The challenge, as highlighted in the podcast, is ensuring that these lighting networks are secure and interoperable. Many early smart city projects fell victim to proprietary solutions that left cities dependent on a single supplier for upgrades and data access. By adopting open standards and modular designs, Sunderland aims to retain flexibility and avoid such lock-in. This approach not only reduces long-term costs but also allows the city to integrate new AI applications as they emerge.
AI and Spatial Intelligence: The Citiverse
Beyond individual systems, a broader vision is emerging for the 'Citiverse'—a digital ecosystem that combines AI, spatial intelligence, and virtual worlds to deliver trusted, people-centred outcomes. Paul Wilson, an advocate for this concept, points to events like the UN Virtual Worlds Day as opportunities to shape how these technologies evolve. The Citiverse would allow citizens to interact with city services in immersive ways, from virtual town halls to personalised mobility planners, all underpinned by AI that understands context and preference.

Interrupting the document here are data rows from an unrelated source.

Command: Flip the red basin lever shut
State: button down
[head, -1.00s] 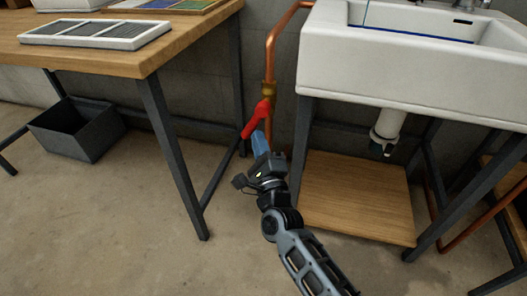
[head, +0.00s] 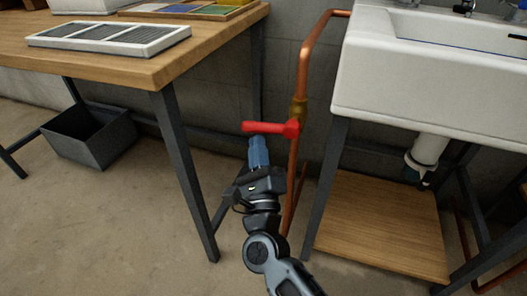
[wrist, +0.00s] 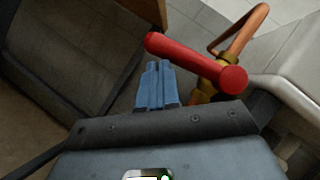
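The red basin lever (head: 268,127) sits on a brass valve (head: 298,108) on the copper pipe left of the basin. It points left, about level and crosswise to the pipe. My gripper (head: 258,140) is just below the lever's outer half, its blue fingers pointing up and close together with nothing seen between them. In the wrist view the lever (wrist: 190,55) runs from upper left to its round hub at right. The fingertips (wrist: 159,66) are just beneath it. I cannot tell whether they touch it.
A white basin (head: 400,95) stands at right above a wooden shelf (head: 380,230). A wooden workbench (head: 150,70) with dark legs is at left, with a grey bin (head: 95,145) under it. The copper pipe (head: 305,65) runs close to my gripper. Open floor lies in front.

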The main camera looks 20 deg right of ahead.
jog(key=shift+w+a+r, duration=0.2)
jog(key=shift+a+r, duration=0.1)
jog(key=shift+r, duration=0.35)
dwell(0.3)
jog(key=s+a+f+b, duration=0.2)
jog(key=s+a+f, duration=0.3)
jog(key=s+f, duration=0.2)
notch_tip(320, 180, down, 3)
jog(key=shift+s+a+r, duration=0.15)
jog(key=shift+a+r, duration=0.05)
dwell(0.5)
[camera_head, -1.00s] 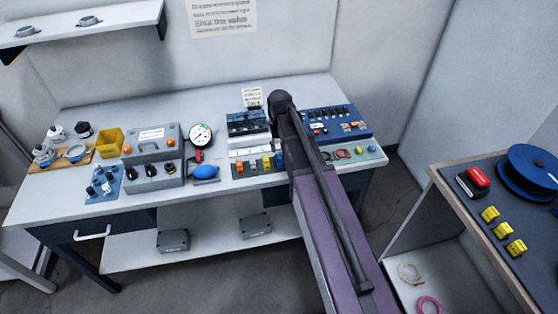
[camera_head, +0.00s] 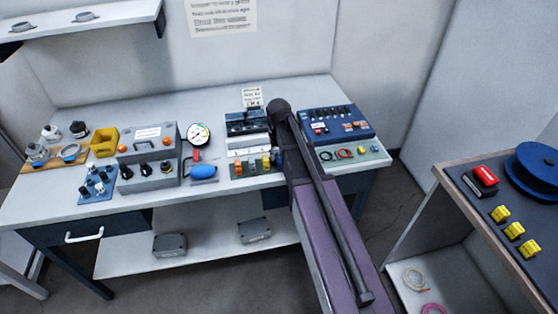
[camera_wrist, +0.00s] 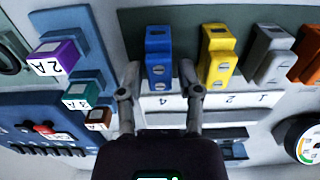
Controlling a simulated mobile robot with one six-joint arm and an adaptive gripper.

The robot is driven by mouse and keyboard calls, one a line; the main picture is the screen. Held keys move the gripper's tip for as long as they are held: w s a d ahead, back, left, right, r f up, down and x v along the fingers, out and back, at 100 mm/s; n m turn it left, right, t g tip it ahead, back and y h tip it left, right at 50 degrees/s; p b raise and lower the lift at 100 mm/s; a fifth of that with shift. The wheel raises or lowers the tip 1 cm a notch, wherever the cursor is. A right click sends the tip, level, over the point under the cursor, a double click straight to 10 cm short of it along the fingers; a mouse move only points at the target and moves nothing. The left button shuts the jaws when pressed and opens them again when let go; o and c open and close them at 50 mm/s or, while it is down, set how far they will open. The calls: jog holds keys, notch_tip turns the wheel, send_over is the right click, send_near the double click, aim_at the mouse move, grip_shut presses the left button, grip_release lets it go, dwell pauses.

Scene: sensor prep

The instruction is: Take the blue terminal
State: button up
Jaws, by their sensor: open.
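The blue terminal (camera_wrist: 159,52) stands at the left end of a row of coloured terminals in the wrist view. My gripper (camera_wrist: 162,80) is open, with one finger to each side of the near end of the blue terminal. I cannot tell whether either finger touches it. In the head view my own arm hides most of the gripper, and only a small part of the blue terminal (camera_head: 277,156) shows beside the arm.
A yellow terminal (camera_wrist: 216,52) stands close to the right of the blue one, then a grey terminal (camera_wrist: 272,52) and an orange one. A purple block (camera_wrist: 56,57) sits to the left. A blue panel (camera_head: 338,124) lies right of my arm on the bench (camera_head: 50,205).

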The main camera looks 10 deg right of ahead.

However, the data groundwork for the Citiverse is even more demanding. It requires not only interoperability across systems but also the ability to handle 3D spatial data, real-time location information, and personal data with robust privacy protections. Cities like Sunderland are beginning to explore this frontier, recognising that the data architecture they build today will determine what is possible tomorrow.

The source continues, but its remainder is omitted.